Wire this behind a small worker fleet (or a cron-driven loop with concurrency limits). Expose replay by resetting state to pending, clearing next_retry_at, and optionally bumping a replay_count for audit.

Common mistakes and pitfalls

1. New event id per retry — breaks customer idempotency; one business fact must map to one id.
2. Signing parsed-then-reserialized JSON — whitespace and key order change the digest; sign the bytes you send.
3. Retrying 400 forever — wastes capacity; dead-letter and notify the customer.
4. No per-endpoint circuit breaker — one bad URL degrades delivery for everyone.
5. Treating 2xx with an error JSON body as failure — pick one rule; mixing confuses retries.
6. Unbounded worker concurrency — duplicates effort under load; use SKIP LOCKED claims and per-endpoint caps.
7. Missing operator replay — without it, support resets rows by hand in production.
8. Omitting 410 Gone handling — if a customer deletes a endpoint, stop retrying immediately.

Conclusion

Outbound webhooks reward the same discipline as payment APIs: durable events, cryptographic authenticity, honest retry semantics, and visibility when delivery fails for good. At-least-once delivery is the right default if you pair it with stable event ids and clear documentation; bounded backoff and circuit breaking keep one broken endpoint from becoming your incident.
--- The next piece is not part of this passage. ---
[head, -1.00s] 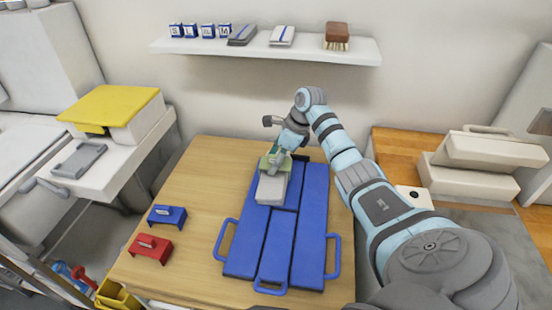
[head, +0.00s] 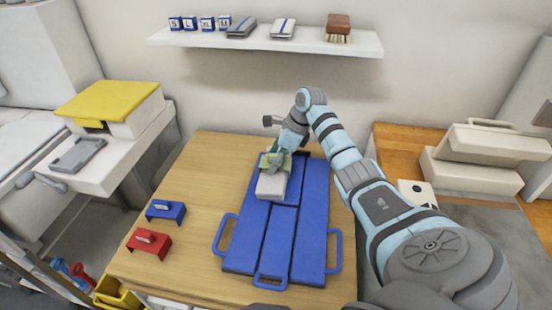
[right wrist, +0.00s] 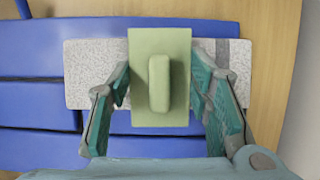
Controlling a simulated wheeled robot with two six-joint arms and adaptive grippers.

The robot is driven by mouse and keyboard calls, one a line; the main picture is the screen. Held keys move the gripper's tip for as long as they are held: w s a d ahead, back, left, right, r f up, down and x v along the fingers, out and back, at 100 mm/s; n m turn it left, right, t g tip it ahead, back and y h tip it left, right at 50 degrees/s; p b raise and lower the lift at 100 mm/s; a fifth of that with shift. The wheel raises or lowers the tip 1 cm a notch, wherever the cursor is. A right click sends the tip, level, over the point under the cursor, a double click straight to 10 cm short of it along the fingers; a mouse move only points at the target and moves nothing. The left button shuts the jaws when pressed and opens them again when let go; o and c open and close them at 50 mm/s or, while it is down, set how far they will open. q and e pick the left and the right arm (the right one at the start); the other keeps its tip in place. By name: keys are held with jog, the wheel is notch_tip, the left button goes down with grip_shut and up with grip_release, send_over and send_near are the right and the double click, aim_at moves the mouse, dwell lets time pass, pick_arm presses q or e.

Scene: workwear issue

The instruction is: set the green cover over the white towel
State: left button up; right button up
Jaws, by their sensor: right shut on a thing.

Teams shipping integrations for the first time often underestimate the operations surface—dead letters, replays, and signing rotations are where production maturity shows up. Getting this layer right is high-leverage work when you are building platforms that other engineering teams depend on, whether in-house or as part of helping a client harden a B2B API for real customer endpoints.